MG Motor, the British brand owned by China’s SAIC Motor Corp, is expected to outperform the Indian market this year and double the sales in 2022, the country head of the maker of the Hector SUV said.
A new mid-size SUV, the MG Astor, unveiled on Wednesday is expected to be a key driver of the growth, even as the company also predicts the supply shortage of semiconductors, which is causing automakers globally to slash production, to improve by the January-March quarter of 2022.
“Right now, we do not have clarity on the availability of parts with chips,” Rajeev Chaba, president of MG Motor India, told ET on the sidelines of the unveiling of the MG Astor. He refused to talk about the incremental volumes the company is expecting from the new SUV, as it would not be “fair” in the current “challenging” conditions. “We are facing problems in every car line. Once supplies stabilise, we are confident we should be able to double (overall) volumes to 7,000-8,000 units every month.”
MG Motor is operating at 60-70% of potential capacity currently due to the shortage of semiconductors. While the supply of the chips is expected to improve in the first quarter of 2022, it may take up to a year for the situation to completely normalise, Chaba said.

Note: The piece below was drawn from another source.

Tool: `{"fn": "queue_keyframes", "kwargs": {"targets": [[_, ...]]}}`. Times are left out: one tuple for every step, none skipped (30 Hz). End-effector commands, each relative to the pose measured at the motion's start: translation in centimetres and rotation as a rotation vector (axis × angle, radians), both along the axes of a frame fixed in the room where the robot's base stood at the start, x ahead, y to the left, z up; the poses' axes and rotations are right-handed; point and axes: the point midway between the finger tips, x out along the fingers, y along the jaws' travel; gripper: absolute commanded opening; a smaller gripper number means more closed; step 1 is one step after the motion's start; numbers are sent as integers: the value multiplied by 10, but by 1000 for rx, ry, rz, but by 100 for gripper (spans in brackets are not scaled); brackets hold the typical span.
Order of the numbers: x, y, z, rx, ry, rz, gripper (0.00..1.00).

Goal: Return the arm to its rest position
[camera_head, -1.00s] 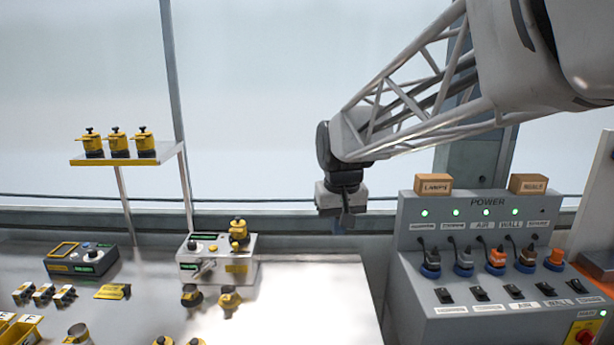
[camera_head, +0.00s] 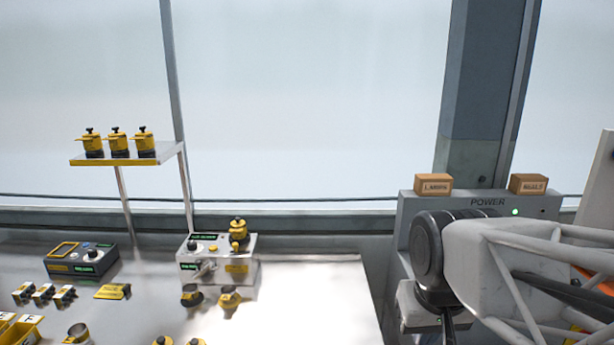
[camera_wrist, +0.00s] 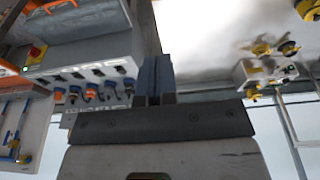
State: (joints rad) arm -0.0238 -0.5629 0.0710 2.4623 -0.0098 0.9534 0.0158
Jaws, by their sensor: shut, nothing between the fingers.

MG Motor though will go ahead with its plans to scale up investments to expand capacity at its manufacturing facility at Halol in Gujarat to attain sales of 80,000-100,000 units in 2022. The company is working at achieving 50,000 units sales this year but Chaba said it is “challenging” in the current supply environment. It sold 28,162 vehicles in India in 2020, accounting for a 1.2% market share, outselling Volkswagen, Skoda, Nissan and FCA.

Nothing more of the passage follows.